Note from Linda: At the time of this article, February 7, 1957, the lead-in stated the following: “Chuck Jones has been Art Director of the Crier from its infancy, and herein tells you how come. He and Dottie dwell in a fabulous glass-and-stone aerie up in Hollywood Knolls, and Little Linda is all grown up and married.” I was, as stated in the article, seven years old in 1944. There was no cafeteria at Valley View School in those days (is there now?), so we all carried our lunch boxes. My lunch box was a big, black industrial size box that held wonderful surprises my mother sent each day…leftover summer squash, carrot sticks, milk (a staple), peanut butter, lettuce and mayonnaise sandwiches (which I love, still), cold lamb chop, potato chips, orange, apple, apricot, celery (with cream cheese)…and often a little note of encouragement, too… she was pretty great… Now, here is part VI… and we’ll explore something else next week.
[PART VI] Why Hills?
The success of the Crier has been of course due to the talent of these people, but I suspect that it could only flourish in a specialized community with a built in rapport between readers, in this case, perhaps a need for three dimensionality.

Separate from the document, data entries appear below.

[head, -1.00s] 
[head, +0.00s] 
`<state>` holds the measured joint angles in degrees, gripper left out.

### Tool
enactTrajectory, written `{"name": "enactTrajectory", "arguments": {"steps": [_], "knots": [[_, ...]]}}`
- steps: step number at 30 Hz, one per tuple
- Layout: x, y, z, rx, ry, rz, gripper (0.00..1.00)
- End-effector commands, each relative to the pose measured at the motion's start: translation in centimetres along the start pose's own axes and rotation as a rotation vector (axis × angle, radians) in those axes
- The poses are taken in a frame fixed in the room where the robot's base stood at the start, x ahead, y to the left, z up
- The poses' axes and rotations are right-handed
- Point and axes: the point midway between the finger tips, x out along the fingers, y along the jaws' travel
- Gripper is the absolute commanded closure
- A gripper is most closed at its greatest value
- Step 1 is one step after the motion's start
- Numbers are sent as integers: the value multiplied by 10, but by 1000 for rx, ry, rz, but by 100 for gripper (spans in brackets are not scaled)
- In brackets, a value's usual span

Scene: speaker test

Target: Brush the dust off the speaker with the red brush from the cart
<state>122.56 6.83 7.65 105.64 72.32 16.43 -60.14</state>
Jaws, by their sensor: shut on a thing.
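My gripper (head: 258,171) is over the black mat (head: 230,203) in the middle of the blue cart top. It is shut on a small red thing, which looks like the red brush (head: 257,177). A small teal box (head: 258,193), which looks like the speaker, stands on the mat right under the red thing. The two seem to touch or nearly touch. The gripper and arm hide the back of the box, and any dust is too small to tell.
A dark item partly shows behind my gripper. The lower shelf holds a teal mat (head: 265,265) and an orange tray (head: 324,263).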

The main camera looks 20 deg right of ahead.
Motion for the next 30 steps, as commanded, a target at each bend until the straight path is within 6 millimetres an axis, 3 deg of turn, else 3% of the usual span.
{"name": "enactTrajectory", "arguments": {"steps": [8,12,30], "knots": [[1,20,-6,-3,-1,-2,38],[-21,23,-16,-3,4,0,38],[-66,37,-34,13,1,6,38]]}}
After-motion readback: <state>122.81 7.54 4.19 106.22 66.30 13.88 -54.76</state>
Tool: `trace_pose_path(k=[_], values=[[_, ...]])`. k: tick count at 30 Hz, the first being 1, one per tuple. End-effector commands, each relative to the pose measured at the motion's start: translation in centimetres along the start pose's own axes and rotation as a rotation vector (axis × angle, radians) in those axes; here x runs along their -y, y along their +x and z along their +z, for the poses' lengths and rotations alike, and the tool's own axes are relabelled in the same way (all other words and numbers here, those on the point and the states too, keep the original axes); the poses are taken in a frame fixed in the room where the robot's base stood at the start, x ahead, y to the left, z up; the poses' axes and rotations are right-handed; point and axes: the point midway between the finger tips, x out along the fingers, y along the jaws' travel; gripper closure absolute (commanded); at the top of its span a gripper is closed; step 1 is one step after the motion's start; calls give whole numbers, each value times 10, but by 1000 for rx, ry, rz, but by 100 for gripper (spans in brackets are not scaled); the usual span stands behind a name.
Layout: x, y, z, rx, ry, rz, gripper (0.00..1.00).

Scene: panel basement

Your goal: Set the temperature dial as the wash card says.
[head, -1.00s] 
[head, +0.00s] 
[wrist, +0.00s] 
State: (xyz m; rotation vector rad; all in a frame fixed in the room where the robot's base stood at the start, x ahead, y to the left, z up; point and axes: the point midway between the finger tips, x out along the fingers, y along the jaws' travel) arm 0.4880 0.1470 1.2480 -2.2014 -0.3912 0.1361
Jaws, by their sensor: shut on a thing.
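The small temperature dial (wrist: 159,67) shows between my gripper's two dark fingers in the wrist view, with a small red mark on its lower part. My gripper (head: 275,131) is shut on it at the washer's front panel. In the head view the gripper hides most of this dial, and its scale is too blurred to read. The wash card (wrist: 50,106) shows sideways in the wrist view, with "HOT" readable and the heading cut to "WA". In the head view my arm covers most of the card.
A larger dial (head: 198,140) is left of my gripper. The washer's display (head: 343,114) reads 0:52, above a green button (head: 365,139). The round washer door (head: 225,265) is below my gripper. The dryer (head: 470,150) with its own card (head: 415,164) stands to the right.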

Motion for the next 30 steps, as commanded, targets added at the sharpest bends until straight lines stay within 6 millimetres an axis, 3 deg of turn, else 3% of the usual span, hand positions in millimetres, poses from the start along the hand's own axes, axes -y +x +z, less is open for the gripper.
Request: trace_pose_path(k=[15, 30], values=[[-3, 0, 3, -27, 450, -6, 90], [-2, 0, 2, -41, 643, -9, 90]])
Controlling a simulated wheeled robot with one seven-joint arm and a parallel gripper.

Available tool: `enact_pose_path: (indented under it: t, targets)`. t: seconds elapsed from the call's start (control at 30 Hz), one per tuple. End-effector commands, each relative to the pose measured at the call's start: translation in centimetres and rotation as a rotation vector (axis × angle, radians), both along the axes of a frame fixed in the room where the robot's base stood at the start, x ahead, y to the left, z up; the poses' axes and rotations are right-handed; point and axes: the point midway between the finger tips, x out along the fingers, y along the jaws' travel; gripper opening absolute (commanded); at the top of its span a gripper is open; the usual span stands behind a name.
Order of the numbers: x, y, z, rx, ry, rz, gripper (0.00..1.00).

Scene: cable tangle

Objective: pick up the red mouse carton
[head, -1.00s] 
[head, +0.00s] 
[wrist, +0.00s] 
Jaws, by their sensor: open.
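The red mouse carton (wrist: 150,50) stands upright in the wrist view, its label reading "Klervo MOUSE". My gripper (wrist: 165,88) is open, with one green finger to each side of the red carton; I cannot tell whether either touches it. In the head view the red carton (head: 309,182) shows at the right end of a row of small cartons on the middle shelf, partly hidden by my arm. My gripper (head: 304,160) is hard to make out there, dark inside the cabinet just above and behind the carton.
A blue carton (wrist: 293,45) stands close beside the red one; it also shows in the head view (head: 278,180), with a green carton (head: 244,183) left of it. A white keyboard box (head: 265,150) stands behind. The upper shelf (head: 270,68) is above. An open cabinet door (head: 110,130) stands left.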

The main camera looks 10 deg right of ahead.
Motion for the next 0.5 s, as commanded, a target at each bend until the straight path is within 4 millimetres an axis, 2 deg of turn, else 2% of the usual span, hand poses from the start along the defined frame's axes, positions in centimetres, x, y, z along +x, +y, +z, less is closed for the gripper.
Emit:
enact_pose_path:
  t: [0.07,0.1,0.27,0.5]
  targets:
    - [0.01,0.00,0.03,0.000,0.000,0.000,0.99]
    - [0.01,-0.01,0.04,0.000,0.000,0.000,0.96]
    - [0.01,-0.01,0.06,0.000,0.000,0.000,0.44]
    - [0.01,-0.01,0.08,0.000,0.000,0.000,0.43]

What is it that drives people to the hills? Seclusion? Some hillside communities are so tightly inhabited that the roof of one house supports part of the foundation of another. The conceit of looking down on one’s neighbors? Hardly. Many hill residers’ homes crouch at the bottom of ravines, or back firmly into box canyons. Economy? The cheaper the hillside lot is, the steeper it is likely to be, and the costlier it is to prepare for building. The simple life? Floods, fires, poison oak, gophers, jackrabbits, landslides, transportation difficulties, RFD, black widows and oak blight.
I return inexorably to the feeling Dottie and I have. A love of space and an acceptance of a three-dimensional world, a world in which the work and fun of climbing is equal to the joy and freedom of descending, where it is better to look up at a neighbor’s porch than flatly at your neighbor’s hedge, where a picture window makes sense because it frames a picture, where the roof-tops in the morning tell you there has been a frost, where you can look down on a bird in flight, where you can tell hillsiders from people by the fact that they read the CANYON CRIER.